Only the number is needed: how many lines contain the word "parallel"?

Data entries
● ● ● ●

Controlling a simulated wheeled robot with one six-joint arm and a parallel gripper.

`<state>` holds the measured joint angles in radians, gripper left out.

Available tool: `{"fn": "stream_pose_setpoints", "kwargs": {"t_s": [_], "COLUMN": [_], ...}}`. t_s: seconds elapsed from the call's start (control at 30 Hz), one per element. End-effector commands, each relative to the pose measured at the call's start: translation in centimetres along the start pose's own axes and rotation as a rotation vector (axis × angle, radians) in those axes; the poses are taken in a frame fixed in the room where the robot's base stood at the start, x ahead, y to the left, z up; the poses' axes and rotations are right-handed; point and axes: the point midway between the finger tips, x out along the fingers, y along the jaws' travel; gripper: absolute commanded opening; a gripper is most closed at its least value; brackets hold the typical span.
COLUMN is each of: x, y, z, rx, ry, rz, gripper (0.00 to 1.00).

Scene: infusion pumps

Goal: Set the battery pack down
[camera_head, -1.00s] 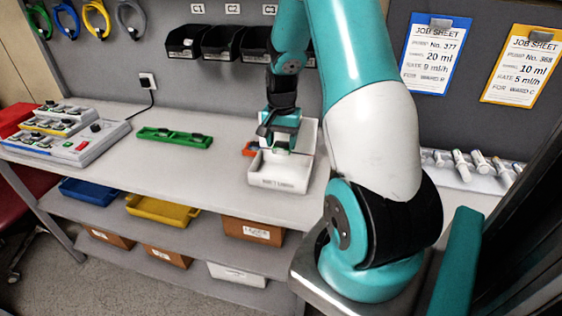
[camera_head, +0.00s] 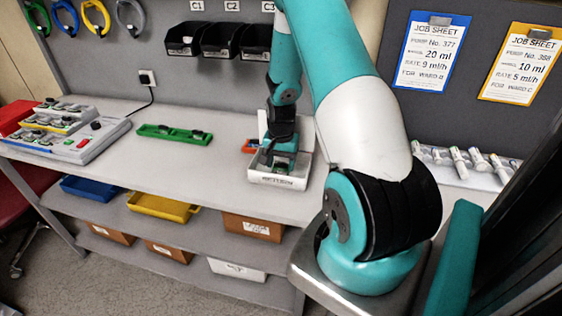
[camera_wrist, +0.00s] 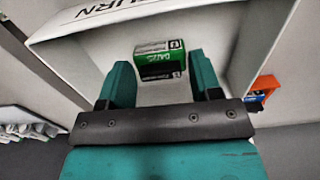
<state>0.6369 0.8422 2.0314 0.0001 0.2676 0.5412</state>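The battery pack (camera_wrist: 160,56), green and white with a dark lower part, is inside the white tray (camera_wrist: 236,45) in the wrist view. In the head view my gripper (camera_head: 282,160) reaches down into the white tray (camera_head: 277,182) on the bench and mostly hides the pack. I cannot tell whether the pack touches the tray floor.
A small orange and blue item (camera_wrist: 262,88) lies just outside the tray wall. A green holder (camera_head: 174,134) and a pump rack (camera_head: 75,140) stand to the left, with clear bench (camera_head: 215,160) between. Black bins (camera_head: 222,40) hang on the wall behind.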

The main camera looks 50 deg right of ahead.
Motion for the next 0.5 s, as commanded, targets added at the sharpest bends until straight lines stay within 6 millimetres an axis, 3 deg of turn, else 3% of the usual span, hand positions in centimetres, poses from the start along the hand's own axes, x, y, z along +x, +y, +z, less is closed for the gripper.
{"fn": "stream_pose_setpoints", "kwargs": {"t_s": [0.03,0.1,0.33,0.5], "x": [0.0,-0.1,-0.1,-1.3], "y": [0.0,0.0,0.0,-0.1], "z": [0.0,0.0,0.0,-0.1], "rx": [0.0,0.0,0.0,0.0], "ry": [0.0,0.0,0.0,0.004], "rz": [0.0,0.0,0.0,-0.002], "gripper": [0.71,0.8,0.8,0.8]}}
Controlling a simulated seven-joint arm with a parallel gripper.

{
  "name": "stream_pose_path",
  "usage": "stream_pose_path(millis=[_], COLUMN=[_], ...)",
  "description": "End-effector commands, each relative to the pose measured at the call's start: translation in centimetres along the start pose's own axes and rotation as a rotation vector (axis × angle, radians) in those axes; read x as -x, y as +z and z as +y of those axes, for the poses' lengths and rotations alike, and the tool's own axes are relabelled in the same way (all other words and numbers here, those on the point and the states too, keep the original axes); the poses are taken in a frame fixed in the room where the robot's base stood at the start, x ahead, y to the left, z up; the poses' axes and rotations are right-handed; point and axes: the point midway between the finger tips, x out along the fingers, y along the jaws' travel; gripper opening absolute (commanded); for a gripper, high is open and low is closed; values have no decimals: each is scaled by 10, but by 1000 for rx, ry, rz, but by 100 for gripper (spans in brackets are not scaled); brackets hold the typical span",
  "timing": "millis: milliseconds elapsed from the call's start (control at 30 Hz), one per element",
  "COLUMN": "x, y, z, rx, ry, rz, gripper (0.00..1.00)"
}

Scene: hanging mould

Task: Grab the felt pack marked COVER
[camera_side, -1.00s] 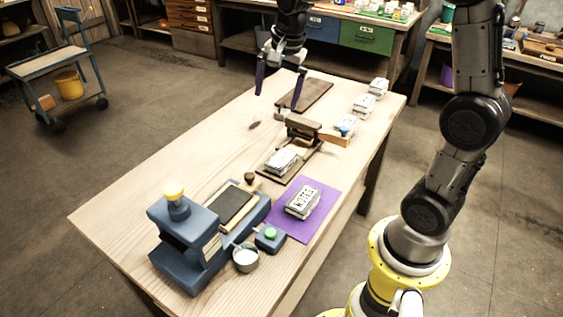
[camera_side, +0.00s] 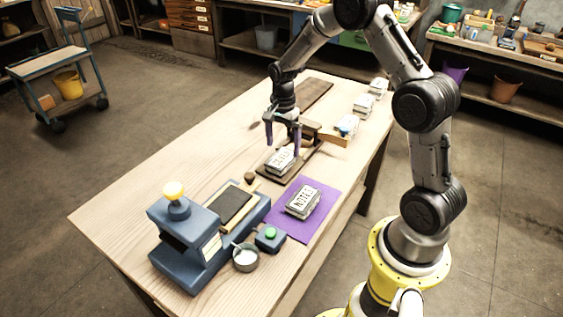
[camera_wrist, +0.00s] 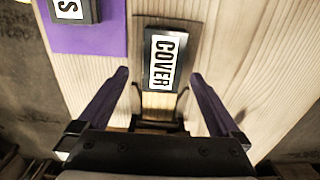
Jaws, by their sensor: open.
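The felt pack marked COVER (camera_wrist: 166,60) is a small block with a white label and black edges. In the wrist view it lies ahead of my gripper (camera_wrist: 160,76), between the lines of the two open fingers. In the side view the pack (camera_side: 280,161) lies on a brown board on the table. My gripper (camera_side: 283,147) points down just above and behind it there, open and empty. I cannot tell exactly how high the fingertips are above the board.
A pack marked NOTES (camera_side: 303,202) lies on a purple mat (camera_side: 321,197). A blue press (camera_side: 187,245), a cup (camera_side: 245,258) and a green-button box (camera_side: 270,238) stand nearby. A wooden frame (camera_side: 334,137) and more packs (camera_side: 364,104) are behind. The table's left side is clear.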

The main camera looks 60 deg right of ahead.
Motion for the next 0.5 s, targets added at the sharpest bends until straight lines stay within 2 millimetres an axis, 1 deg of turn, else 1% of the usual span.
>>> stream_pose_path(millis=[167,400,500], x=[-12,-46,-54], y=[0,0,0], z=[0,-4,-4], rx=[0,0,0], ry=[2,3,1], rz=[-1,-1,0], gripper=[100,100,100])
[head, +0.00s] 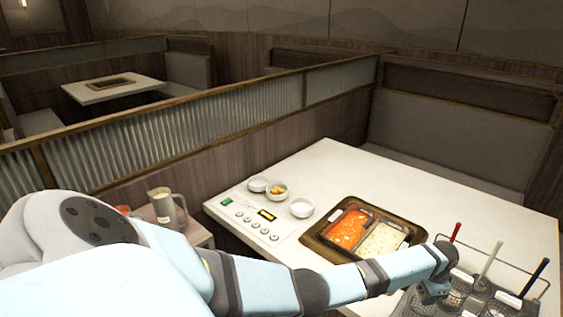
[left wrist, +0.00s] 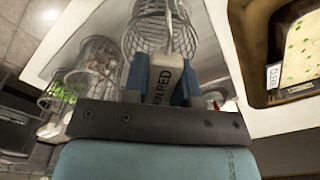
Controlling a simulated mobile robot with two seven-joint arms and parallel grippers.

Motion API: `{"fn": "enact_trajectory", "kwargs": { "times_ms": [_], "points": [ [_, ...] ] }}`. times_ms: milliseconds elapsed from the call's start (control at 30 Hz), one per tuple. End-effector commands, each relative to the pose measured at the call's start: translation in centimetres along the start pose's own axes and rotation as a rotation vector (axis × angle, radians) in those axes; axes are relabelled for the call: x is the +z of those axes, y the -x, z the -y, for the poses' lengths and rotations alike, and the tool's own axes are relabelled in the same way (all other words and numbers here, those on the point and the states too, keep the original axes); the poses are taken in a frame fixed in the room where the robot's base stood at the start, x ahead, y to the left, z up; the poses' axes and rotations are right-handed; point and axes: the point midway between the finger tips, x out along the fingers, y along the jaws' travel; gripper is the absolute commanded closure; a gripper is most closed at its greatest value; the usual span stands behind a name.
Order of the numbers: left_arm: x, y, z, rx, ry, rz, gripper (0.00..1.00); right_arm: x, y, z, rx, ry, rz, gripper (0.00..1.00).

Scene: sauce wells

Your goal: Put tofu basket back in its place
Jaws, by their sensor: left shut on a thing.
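My left gripper (head: 432,288) is at the front right of the table, beside a group of wire baskets. A red handle (head: 456,231) rises close to the gripper in the head view. I cannot tell whether this basket holds tofu. My right gripper is not in view.
Other baskets with a white handle (head: 491,256) and a dark blue handle (head: 535,276) stand to the right in a wire rack (head: 505,257). The two-part hot pot (head: 323,243) is sunk in the table (head: 335,163). Small bowls (head: 302,208) stand behind the control panel (head: 250,217).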

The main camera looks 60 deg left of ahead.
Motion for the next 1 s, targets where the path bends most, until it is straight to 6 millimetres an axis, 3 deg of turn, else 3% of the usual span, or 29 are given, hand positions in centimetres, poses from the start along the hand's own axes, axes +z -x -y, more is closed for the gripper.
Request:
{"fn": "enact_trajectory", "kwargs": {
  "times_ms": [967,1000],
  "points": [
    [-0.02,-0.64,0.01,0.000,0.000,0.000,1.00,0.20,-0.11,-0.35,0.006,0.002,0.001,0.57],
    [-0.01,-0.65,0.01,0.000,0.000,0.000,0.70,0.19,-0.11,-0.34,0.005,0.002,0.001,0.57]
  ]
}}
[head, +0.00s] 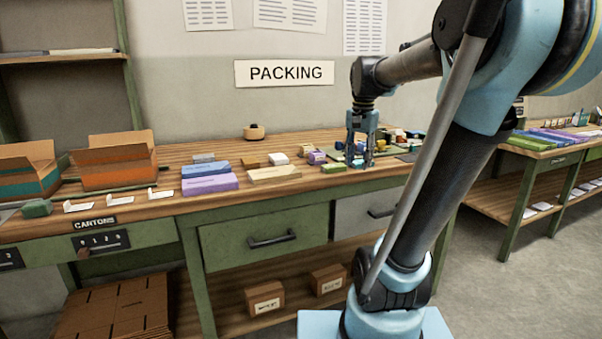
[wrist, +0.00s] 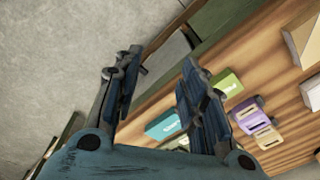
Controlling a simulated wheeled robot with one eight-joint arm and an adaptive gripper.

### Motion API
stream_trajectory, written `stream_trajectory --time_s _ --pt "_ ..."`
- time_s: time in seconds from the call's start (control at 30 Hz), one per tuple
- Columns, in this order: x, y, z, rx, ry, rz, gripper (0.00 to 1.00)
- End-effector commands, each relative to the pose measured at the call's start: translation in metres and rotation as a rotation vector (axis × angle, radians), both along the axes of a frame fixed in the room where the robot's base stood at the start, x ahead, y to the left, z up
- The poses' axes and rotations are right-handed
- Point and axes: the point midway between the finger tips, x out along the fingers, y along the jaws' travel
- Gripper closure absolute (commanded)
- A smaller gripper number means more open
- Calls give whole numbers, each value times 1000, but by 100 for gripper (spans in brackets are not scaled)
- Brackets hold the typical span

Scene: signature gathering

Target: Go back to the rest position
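My gripper (head: 361,139) hangs from my arm above the right part of the packing table (head: 160,205), pointing down. In the wrist view its two fingers (wrist: 157,88) stand apart with nothing between them, so it is open and empty. A green block (wrist: 229,84), a teal block (wrist: 162,125) and a purple item (wrist: 250,112) lie on the wood below and beside the right finger. Part of the teal block is hidden behind that finger.
Blue and purple boxes (head: 210,184) and a tan box (head: 274,174) lie mid-table. Open cartons (head: 115,165) stand at the left. A second table (head: 540,149) with colored stacks is at the right. Grey floor (head: 490,290) is clear between the tables and my base.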

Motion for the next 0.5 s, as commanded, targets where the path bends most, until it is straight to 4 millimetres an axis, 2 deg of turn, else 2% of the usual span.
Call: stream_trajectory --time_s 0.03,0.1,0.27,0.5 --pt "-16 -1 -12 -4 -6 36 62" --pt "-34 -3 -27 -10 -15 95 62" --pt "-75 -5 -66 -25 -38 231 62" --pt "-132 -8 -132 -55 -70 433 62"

● ● ● ●

EXPECTED OUTPUT: 3